There was a time in history when a selected group of individuals, because of their birth, marriage or money, were more equal in society than everybody else. A few families controlled the governments of Europe, and the flow of capitals across the world. Their offsprings were groomed since a tender age to be the future enlightened leaders of their nations. Borders were drawn to accommodate their rightful necessities, and preserve the balance of power among these powerful families and their entourage. To us, living in the modern world of full equality, where everybody has the same political influence, economic possibilities and education opportunities, regardless of gender, race or inclinations, this may seem a quaint world out of touch with reality. But this was the world at the beginning of the XIX Century, after the Congress of Vienna in 1814 repaired the upheaval caused by the Napoleonic wars and set a new order by restoring the old powers to their rightful place.

Votivkirche, Vienna
This was the world in which Ferdinand Maximilian Joseph of the House of Habsburg-Lorraine was born, in the imperial palace of Shönbrunn in Vienna. The second surviving child of a cadet branch in the Austrian imperial family, he devoted himself to a life of study and military action when his brother Franz Joseph become the new Holy Roman Emperor (that is, the ruler of Austria and half of Europe). Franz Joseph (Ceco-Beppe as he was nicknamed by his faithful italian subjects) had been elevated to the crown to bring some new, militaristic blood to a throne tainted by the European revolutions of 1848, and roll back some of the democratic concessions forced upon his feeble-minded uncle. After suppressing a revolt of the Hungarians, that somehow resented the Habsburg centralized rule, the emperor suffered an assassination attempt by the hands of the Hungarian nationalist János Libényi. He barely survived, and to celebrate this event (the survival, that is) the emperor's brother Maximilian called upon the reigning families of Europe to donate for the construction of a church on the site of the attack. Thus the Votivkirche in Vienna was constructed, located, as it happens, just facing my hotel room when I was in town two weeks ago for a meeting. The little photo on the left was my view from the window.
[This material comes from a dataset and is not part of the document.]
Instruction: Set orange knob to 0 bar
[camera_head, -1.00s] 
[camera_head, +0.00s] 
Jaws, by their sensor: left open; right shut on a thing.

Thanks Maximilian for your efforts.

Miramare marine reserve 
Maximilian efforts, however, didn't stop with the beautification of my hotel room view. At just 22 years of age he became commander in chief of the Austrian Navy, and was instrumental in the creation of the naval ports of Trieste and Pula. He was then named Viceroy of Lombardy-Venetia (at the time part of the Austrian Empire), but he didn't last very much in that role. The emperor became enraged by the liberal policies attempted by Maximilian, and he was removed from the post. He then retired in Trieste with his wife Carlota. In Trieste he built their love-nest, the Miramare castle. The villa (built with the characteristically eclectic architecture of the time) is shown in the large picture above. It happens to be just a few step down from SISSA, the school where I did my graduate studies, and ICTP, which is where Mayli took a year of courses after her university degree.  You can say that Mayli and me met on the grounds of Maximilian and Carlota love-nest. The residence is surrounded by a beautiful park facing the gulf of Trieste, now a protected marine reserve. Next to the reserve and directly at the end of the road to the SISSA/ICTP buildings, there is a stone and concrete pier projecting into the gulf. The only public access to the sea, between the protected waters and private marina, this pier is where SISSA students spend the late afternoons waiting for the traffic to abate along the coastal road, before heading back to the city for dinner. You can see the pier in the small photo below (you may notice, keen-eyed reader, as women of any age sunbathe topless in Trieste, and nobody makes any fuss about it).

Miramare, Trieste
Maximilian however was restless. When a delegation of Mexican conservatives approached him in Miramare offering the crown of the newly created Empire of Mexico, with some little hesitation he accepted. He embarked on the imperial yacht Phantasie with his wife towards this new american adventure, ready to bring to his new subjects the wisdom and the enlightenment of his european education. He received the blessing of his peers: the benediction of Pope Pius IX and a ceremonial firing salute ordered by Queen Victoria as his boat crossed the Gibraltar strait.  He was not told, however, that the plebiscite supporting the creation of the new empire succeeded only with considerable help from the french bayonets of the occupying Napoleon III armies, nor that the liberal forces of Benito Juárez were less than ready to recognize his rule. He landed in Veracruz on 21 May 1864 welcomed by the wild enthusiasm of the crowds, and an ongoing revolution of the republican forces led by Porfirio Díaz. He didn't last long: his liberal policies once again enraged his conservative supporters, while the republican revolutionaries made huge gains as the french troops were retired, and with indirect help from the post-civil-war, Monroe-doctrine-directed United States. While Carlota was in Europe trying to rally support for her husband, Maximilian was taken prisoner by the forces of Juárez, court-martialed and sentenced to death. Despite the pleas of many liberals of the time (including Victor Hugo and Giuseppe Garibaldi) to spare his life, he was executed on June 18, 1867. His wife had a nervous breakdown following the news: she never acknowledged his death and spent the rest of her life, insane and recluse, on the grounds of the Miramare castle.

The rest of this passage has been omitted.